Skip all pictures, then print the remaining material exactly.

— INFORMATION SUPPLIED —
---*---
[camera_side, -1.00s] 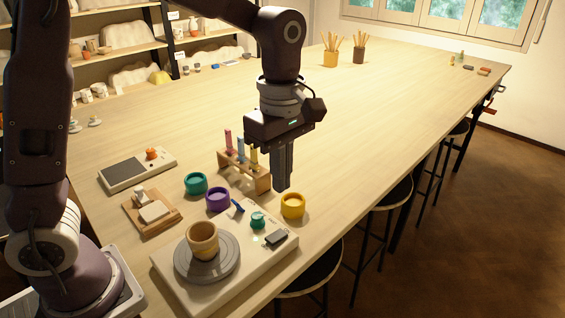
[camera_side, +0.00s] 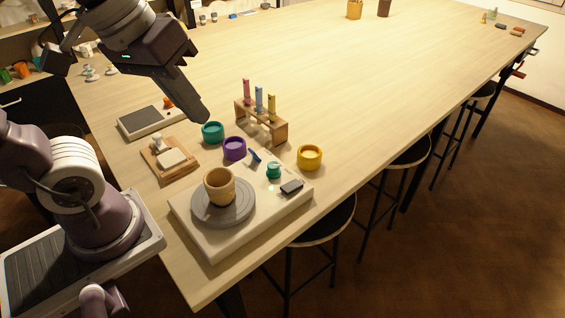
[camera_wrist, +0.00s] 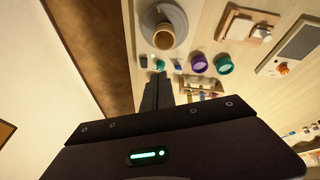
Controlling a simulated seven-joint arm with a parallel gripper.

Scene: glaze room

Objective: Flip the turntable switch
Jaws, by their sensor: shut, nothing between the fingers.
---*---
— THE SOLUTION —
[camera_side, -1.00s] 
[camera_side, +0.00s] 
[camera_wrist, +0.00s] 
Controlling a simulated seven-joint arm with a parallel gripper.

Scene: glaze room

Objective: Flip the turntable switch
Jaws, by their sensor: shut, nothing between the fingers.

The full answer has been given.